### Stated exercise
From the line with "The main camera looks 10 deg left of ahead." to the line with "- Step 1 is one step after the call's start", both lines included, set down exactly those lines, please, and no others.

— Start —

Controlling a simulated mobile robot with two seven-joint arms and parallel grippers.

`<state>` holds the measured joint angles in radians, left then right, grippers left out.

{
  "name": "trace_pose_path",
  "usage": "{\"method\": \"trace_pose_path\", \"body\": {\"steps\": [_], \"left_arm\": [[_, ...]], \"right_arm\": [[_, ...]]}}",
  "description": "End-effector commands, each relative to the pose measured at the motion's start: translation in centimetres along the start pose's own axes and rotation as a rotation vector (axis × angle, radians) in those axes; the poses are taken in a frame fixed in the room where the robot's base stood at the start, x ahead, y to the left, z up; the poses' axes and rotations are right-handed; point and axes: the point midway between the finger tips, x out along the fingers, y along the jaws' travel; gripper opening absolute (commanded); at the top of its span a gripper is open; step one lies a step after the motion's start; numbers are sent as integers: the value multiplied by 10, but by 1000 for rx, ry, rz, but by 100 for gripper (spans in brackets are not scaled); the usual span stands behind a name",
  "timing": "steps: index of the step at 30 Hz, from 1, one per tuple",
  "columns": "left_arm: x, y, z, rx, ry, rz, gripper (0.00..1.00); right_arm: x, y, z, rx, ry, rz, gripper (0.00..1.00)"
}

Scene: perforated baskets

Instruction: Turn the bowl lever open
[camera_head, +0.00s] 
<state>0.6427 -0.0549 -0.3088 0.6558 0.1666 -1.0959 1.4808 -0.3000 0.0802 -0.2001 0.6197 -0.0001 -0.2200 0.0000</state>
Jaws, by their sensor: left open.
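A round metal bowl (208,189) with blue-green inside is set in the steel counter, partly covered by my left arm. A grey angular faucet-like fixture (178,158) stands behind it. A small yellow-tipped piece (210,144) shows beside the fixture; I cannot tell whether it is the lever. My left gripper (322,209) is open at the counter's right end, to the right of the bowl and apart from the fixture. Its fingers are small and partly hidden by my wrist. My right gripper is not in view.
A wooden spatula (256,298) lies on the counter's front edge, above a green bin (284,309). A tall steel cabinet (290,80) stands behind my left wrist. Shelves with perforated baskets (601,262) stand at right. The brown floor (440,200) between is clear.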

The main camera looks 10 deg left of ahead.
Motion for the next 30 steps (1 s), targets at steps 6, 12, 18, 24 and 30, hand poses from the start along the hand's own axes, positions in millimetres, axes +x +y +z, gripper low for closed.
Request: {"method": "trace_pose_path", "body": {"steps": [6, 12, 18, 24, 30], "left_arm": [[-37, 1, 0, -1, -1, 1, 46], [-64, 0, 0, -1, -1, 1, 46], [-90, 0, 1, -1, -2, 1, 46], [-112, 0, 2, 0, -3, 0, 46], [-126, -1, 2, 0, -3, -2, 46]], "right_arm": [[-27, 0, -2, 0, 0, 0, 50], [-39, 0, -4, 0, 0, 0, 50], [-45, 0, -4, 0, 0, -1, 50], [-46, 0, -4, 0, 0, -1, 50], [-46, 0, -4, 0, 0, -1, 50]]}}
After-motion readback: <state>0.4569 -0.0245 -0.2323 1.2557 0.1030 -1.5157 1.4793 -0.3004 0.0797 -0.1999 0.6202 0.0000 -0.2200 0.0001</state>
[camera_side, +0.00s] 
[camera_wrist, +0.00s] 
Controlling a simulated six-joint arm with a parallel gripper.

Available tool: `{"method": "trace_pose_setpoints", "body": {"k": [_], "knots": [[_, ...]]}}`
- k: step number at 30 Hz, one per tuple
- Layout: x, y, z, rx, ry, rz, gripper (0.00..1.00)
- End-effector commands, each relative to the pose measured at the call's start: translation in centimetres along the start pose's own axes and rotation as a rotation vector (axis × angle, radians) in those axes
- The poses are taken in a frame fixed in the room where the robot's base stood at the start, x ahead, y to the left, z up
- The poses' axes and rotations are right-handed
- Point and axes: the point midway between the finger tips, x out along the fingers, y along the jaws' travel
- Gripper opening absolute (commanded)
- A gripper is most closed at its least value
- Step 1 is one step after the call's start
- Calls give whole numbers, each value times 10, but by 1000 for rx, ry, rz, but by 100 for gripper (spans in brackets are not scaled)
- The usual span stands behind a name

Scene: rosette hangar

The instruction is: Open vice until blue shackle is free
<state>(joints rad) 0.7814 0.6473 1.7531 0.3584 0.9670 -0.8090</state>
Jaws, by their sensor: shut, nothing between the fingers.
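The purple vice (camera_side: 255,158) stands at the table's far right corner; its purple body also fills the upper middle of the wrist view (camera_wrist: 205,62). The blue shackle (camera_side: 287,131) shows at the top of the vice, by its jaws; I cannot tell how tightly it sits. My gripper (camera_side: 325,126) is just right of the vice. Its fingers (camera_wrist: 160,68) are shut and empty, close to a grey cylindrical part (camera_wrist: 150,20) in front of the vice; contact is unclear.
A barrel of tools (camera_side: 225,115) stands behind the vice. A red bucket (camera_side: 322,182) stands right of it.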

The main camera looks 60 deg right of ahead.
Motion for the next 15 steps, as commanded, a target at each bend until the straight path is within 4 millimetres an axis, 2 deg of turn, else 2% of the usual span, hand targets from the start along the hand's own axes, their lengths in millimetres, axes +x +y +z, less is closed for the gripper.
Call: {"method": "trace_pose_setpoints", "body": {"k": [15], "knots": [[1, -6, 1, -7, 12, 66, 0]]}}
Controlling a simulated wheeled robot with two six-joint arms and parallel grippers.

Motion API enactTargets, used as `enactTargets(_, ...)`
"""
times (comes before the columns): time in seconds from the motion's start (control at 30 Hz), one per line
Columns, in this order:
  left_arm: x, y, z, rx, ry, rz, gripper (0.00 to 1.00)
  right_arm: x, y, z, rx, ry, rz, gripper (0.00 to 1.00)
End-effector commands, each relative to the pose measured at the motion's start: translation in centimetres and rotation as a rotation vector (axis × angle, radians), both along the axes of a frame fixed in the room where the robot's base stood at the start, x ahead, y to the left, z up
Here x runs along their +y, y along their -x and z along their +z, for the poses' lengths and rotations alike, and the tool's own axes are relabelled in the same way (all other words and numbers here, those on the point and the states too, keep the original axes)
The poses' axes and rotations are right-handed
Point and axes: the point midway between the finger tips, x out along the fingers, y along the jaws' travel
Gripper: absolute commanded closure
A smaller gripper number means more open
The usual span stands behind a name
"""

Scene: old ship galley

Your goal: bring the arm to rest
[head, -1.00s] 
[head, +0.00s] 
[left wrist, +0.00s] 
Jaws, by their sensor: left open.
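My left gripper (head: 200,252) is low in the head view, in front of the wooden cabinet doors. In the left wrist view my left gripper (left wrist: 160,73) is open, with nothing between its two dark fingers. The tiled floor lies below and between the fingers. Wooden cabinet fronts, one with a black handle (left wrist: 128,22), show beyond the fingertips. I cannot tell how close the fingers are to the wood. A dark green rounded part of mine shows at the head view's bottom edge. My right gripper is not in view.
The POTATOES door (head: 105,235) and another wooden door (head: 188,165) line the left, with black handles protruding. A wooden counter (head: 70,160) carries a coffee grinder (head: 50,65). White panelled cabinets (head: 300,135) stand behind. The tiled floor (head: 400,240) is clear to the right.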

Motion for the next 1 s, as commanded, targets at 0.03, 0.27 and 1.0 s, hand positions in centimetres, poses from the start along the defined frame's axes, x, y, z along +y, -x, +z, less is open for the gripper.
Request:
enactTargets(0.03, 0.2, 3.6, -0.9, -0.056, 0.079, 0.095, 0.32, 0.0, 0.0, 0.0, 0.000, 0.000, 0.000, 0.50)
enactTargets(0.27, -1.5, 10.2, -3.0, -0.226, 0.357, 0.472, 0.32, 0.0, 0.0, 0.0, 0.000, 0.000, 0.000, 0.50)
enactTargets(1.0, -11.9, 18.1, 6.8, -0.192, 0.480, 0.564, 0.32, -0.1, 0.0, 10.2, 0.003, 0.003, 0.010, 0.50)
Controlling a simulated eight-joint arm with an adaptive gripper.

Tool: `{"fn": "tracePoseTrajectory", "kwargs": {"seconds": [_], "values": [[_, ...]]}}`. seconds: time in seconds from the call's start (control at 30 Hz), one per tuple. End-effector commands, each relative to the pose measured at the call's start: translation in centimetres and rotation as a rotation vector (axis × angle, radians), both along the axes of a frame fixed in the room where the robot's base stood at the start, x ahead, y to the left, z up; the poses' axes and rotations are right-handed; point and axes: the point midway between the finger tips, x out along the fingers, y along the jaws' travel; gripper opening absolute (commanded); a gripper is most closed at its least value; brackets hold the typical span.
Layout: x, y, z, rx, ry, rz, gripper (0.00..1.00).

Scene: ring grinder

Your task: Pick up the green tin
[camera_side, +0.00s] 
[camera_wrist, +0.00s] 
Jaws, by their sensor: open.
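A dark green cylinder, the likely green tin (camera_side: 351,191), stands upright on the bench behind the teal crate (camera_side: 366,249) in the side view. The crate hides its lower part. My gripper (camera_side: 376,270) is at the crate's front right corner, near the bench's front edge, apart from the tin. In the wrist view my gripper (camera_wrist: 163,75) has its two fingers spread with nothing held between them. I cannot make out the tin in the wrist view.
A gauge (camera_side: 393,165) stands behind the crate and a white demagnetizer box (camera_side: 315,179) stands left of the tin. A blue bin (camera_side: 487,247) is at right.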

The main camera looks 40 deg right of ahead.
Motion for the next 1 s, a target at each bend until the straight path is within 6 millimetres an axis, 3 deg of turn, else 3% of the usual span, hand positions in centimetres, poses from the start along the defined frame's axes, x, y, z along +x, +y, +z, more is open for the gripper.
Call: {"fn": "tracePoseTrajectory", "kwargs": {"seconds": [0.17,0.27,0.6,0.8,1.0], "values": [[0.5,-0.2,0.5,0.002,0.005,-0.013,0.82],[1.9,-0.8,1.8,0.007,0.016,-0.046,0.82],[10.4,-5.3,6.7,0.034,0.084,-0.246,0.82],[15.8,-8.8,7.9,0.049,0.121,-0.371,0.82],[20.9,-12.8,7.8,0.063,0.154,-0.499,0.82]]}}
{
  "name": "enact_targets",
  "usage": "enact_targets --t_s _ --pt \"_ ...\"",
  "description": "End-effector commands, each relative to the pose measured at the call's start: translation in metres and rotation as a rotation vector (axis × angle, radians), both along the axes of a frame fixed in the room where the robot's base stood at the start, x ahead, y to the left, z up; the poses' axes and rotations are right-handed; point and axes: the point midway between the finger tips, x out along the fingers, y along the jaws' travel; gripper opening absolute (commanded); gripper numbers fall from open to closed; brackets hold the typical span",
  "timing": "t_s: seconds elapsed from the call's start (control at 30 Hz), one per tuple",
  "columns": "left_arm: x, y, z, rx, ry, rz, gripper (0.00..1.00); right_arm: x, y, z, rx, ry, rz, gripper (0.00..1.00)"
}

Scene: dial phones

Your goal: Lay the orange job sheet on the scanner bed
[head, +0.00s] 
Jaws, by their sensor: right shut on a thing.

— End —

### Solution below
The main camera looks 10 deg left of ahead.
Motion for the next 30 steps (1 s), targets at steps 6, 12, 18, 24 and 30, hand poses from the start along the hand's own axes, positions in millimetres, axes +x +y +z, gripper low for closed.
Request: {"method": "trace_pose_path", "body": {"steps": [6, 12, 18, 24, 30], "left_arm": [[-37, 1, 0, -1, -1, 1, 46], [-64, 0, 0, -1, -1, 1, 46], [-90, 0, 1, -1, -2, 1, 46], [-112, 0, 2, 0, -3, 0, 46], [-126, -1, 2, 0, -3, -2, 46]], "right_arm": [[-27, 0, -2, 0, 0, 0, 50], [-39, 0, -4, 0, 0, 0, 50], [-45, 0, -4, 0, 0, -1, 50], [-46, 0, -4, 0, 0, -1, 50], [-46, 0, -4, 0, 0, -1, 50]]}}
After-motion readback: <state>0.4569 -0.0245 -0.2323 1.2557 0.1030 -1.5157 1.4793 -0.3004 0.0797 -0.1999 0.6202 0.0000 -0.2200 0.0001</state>
[camera_side, +0.00s] 
[camera_wrist, +0.00s] 
Controlling a simulated six-joint arm with a parallel gripper.

Available tool: `{"method": "trace_pose_setpoints", "body": {"k": [_], "knots": [[_, ...]]}}`
- k: step number at 30 Hz, one per tuple
- Layout: x, y, z, rx, ry, rz, gripper (0.00..1.00)
- End-effector commands, each relative to the pose measured at the call's start: translation in centimetres along the start pose's own axes and rotation as a rotation vector (axis × angle, radians) in those axes
- The poses are taken in a frame fixed in the room where the robot's base stood at the start, x ahead, y to the left, z up
- The poses' axes and rotations are right-handed
- Point and axes: the point midway between the finger tips, x out along the fingers, y along the jaws' travel
- Gripper opening absolute (commanded)
- A gripper is most closed at its least value
- Step 1 is one step after the call's start

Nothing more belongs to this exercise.